**THE PROBLEM:** Go through the material below and count the lines with the string "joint"; the number is the whole answer.

**THE RECORDS:**
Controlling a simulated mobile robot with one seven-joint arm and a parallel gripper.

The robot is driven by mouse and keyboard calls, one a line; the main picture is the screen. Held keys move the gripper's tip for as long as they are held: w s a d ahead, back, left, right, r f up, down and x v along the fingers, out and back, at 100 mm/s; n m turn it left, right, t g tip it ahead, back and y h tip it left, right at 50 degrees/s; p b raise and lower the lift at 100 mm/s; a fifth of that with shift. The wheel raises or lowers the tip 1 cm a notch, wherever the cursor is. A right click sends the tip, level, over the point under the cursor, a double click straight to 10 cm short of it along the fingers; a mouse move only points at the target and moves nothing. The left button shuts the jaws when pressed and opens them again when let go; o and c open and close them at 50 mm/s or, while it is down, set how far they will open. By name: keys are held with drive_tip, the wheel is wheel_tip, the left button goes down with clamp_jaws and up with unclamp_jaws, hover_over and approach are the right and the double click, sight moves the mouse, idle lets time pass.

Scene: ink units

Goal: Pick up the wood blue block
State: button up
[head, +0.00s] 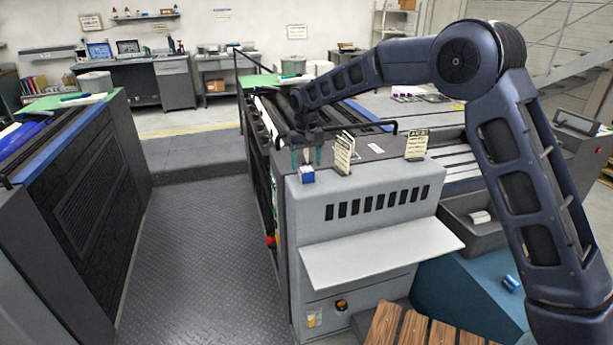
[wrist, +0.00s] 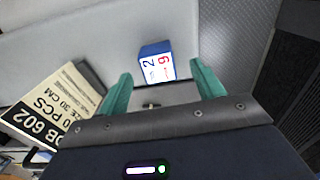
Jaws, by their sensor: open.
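The blue block (head: 307,175) sits on the front left corner of the grey machine's top. In the wrist view the block (wrist: 155,49) has a blue side and a white face with a blue 2 and a red 9. My gripper (head: 306,157) is above the block, pointing down. In the wrist view my gripper (wrist: 158,76) is open, its two green fingers apart with nothing between them. The block lies just past the fingertips, roughly centred between them. I cannot tell whether the fingers touch it.
A printed card (head: 343,153) stands right of the block, and it shows close to the left finger in the wrist view (wrist: 50,108). Another card (head: 416,144) stands farther right on the grey machine (head: 375,260). The machine's left edge drops to open floor (head: 200,250).

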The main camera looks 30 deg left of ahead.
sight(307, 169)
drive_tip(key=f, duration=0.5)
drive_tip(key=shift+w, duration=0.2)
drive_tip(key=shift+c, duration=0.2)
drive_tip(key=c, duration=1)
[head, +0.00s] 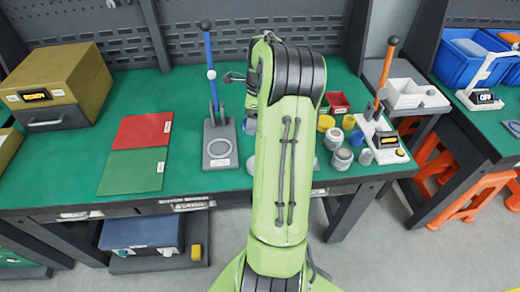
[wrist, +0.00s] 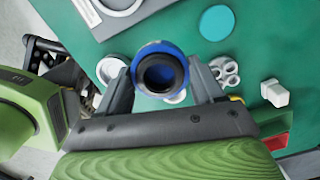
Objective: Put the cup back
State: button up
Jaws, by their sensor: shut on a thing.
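My gripper (wrist: 160,82) shows in the wrist view, shut on a blue cup (wrist: 151,48). I look into the cup's dark round opening, and a finger stands on each side of it. The cup is in front of the green table top (wrist: 258,50); its height above the table is hard to judge.
A lever press with a blue handle (head: 218,145) stands left of my arm. Another with an orange handle (head: 382,140) stands at the right. A red mat (head: 142,130) and a green mat (head: 133,171) lie left. White parts (wrist: 225,70) lie near the gripper, with a teal disc (wrist: 217,22) beyond.

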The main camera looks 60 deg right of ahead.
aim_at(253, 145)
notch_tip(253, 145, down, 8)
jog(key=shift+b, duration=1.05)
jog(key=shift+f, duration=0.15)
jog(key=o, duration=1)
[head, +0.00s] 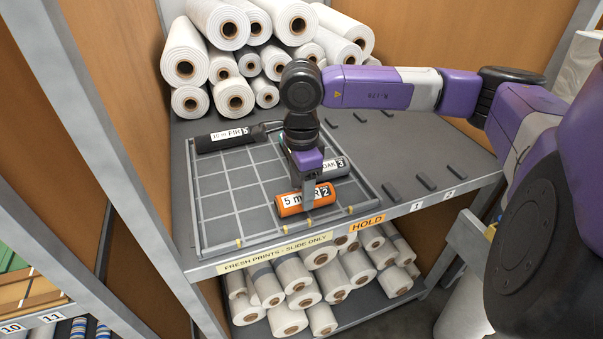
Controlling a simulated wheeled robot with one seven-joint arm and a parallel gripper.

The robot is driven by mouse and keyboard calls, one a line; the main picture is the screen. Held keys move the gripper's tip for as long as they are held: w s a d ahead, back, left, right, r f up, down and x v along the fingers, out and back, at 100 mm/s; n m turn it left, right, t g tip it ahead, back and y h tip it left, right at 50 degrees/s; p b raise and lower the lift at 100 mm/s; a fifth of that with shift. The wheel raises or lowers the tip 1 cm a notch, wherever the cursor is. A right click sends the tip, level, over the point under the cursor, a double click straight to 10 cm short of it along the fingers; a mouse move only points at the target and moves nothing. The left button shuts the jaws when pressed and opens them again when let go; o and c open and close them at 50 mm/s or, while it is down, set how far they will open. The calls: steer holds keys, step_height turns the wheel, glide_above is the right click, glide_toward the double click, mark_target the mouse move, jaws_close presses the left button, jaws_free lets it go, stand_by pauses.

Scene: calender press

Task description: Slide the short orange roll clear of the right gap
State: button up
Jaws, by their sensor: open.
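The short orange roll (290,205) lies near the front edge of the gridded tray (215,232), right of its middle. Its white label shows "5 m" and a "2", with the middle covered. My gripper (308,200) points down over the right part of this roll. The near finger hangs in front of the roll and the far finger is hidden. The gripper is open, and I cannot tell whether it touches the roll. Brass-coloured pegs (239,244) stand along the tray's front edge. I cannot tell for certain which opening is the right gap.
A grey roll (336,170) marked 3 lies just behind the orange one. A black roll (219,139) marked 5 lies at the tray's back left. White rolls (185,68) are stacked behind. The shelf right of the tray has small dark blocks (426,181) and otherwise free room.

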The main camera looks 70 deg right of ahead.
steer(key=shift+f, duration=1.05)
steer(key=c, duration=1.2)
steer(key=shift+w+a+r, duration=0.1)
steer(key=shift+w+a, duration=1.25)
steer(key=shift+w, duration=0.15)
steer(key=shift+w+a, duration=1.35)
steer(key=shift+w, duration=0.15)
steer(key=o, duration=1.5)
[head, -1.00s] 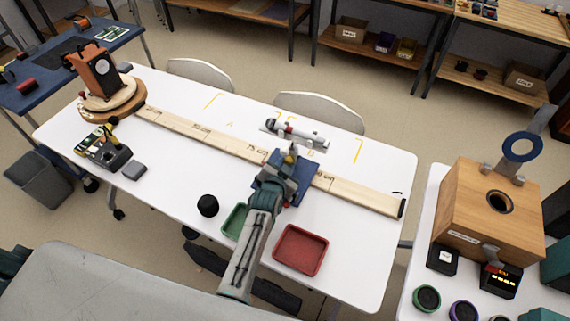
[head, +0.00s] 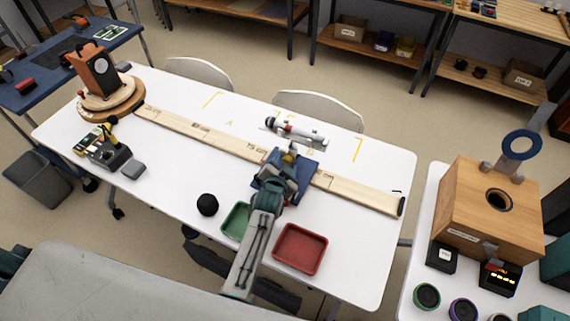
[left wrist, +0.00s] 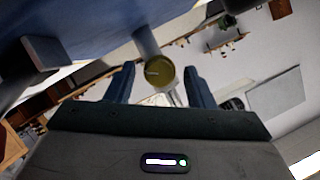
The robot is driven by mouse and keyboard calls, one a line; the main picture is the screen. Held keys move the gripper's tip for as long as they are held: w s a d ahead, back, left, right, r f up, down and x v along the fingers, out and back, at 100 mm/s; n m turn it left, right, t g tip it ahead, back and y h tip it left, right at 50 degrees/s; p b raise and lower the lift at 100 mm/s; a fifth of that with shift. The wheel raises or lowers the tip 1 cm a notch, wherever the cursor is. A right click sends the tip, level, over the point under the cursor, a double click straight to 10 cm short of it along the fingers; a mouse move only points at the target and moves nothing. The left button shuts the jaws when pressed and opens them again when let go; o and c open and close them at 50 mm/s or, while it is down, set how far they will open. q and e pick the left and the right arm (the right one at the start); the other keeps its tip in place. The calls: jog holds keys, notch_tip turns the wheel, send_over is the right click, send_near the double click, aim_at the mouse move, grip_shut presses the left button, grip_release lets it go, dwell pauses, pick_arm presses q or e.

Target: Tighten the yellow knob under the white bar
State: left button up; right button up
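The yellow knob (head: 290,157) shows small beside the blue stand (head: 300,180) on the white table, below the white bar (head: 304,134), which has dark and red parts at its left end. In the left wrist view the round knob (left wrist: 160,73) faces me at the end of a pale grey post. My left gripper (head: 284,168) reaches over the stand to the knob. Its two fingers (left wrist: 160,88) stand apart on either side of the knob, with gaps visible, so it is open. The far sides of the knob are hidden. I do not make out my right gripper.
A long wooden rail (head: 210,135) crosses the table behind my arm. A green tray (head: 235,221), a red tray (head: 300,249) and a black ball (head: 207,205) lie nearby. A wooden box (head: 465,215) with a round hole stands on the right table.

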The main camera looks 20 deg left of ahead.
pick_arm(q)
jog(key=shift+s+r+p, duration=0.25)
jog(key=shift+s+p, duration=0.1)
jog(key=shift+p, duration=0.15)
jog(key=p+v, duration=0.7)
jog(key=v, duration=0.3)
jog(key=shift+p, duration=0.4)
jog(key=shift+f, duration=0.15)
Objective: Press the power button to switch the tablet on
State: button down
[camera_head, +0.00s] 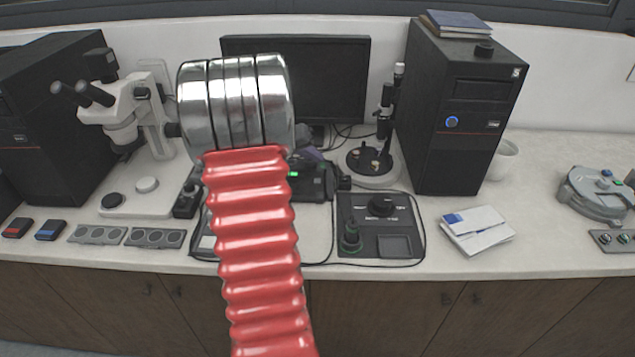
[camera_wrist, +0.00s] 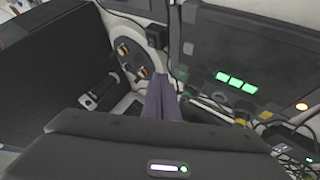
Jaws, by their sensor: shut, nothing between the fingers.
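I cannot pick out the tablet or its power button for certain. A flat dark device with a pale edge (camera_head: 204,243) lies on the bench at centre left in the head view, mostly hidden behind my red arm. My gripper (camera_head: 310,154) is above the bench in front of the monitor, partly hidden by my arm. In the wrist view, the purple-grey fingers of my gripper (camera_wrist: 163,82) are together with nothing between them. They touch nothing that I can see.
A black monitor (camera_head: 335,75) stands behind. A tower (camera_head: 470,85) with a blue-lit button (camera_head: 452,122) stands right of a round-based stand (camera_head: 372,182). A control box (camera_head: 382,212) and papers (camera_head: 476,230) lie in front. A microscope (camera_head: 125,110) stands left. Bench between papers and grey device (camera_head: 598,192) is clear.

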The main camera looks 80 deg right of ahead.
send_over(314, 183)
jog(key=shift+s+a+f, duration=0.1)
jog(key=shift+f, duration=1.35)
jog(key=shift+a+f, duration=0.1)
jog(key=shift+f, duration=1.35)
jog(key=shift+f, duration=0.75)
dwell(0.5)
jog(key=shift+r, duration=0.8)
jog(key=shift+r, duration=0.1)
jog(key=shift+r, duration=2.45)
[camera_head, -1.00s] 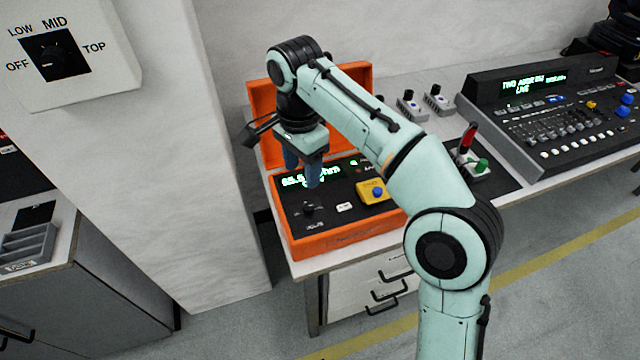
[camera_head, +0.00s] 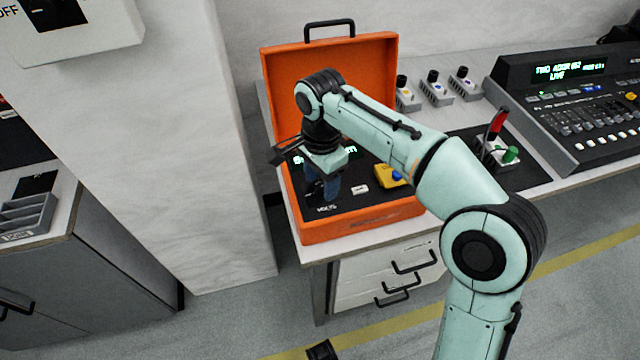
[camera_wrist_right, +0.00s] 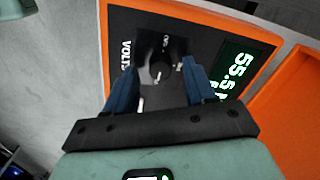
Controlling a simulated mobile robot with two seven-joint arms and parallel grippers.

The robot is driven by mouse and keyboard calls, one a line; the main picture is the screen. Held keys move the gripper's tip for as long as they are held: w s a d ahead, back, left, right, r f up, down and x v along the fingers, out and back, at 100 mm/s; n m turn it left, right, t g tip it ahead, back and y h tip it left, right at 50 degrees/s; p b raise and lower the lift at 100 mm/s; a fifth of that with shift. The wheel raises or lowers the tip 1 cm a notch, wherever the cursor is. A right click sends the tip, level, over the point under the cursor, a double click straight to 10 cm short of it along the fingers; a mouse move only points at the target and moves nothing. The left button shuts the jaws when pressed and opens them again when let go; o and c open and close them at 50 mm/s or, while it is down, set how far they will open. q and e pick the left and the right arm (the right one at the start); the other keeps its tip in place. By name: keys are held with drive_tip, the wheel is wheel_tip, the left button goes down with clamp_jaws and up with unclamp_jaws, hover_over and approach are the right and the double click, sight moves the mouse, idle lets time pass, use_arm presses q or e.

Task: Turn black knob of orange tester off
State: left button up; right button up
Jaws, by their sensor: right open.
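The orange tester (camera_head: 345,228) is an open case on the bench, its lid raised at the back. Its black panel carries a green display, which reads 55.5 in the right wrist view (camera_wrist_right: 238,75). The black knob (camera_wrist_right: 160,68) shows in the right wrist view, between and just beyond the two blue fingers, with a pale pointer mark on it. My right gripper (camera_head: 322,192) points down over the panel's left part, and in the head view it hides the knob. In the right wrist view the right gripper (camera_wrist_right: 162,85) is open around the knob. Whether the fingers touch it is unclear. My left gripper is not in view.
A yellow box with a blue button (camera_head: 390,176) sits on the panel's right side. Small switch boxes (camera_head: 436,90) and a mixing console (camera_head: 580,110) stand farther right.

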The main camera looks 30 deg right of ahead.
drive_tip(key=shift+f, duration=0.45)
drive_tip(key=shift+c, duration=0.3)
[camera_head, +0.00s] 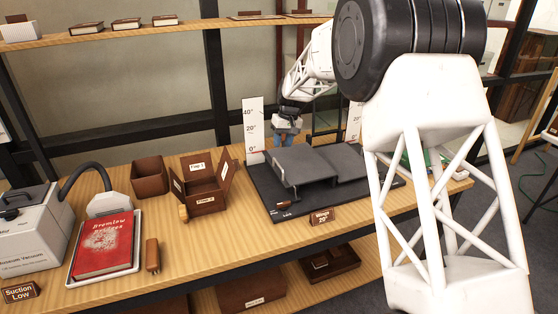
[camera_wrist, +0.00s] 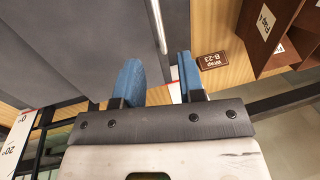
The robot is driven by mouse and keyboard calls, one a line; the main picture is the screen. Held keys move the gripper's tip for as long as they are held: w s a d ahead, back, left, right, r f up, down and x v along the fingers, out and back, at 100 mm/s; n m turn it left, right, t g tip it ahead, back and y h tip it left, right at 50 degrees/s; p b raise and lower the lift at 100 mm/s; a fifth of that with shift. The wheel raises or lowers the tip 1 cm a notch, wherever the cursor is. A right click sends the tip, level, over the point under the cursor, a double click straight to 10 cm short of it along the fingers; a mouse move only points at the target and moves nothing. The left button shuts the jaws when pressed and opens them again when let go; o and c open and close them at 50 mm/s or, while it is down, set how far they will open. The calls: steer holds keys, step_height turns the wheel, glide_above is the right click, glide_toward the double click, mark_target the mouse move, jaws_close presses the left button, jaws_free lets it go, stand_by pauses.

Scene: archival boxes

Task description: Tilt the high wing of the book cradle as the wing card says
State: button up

**ANSWER BELOW:** 3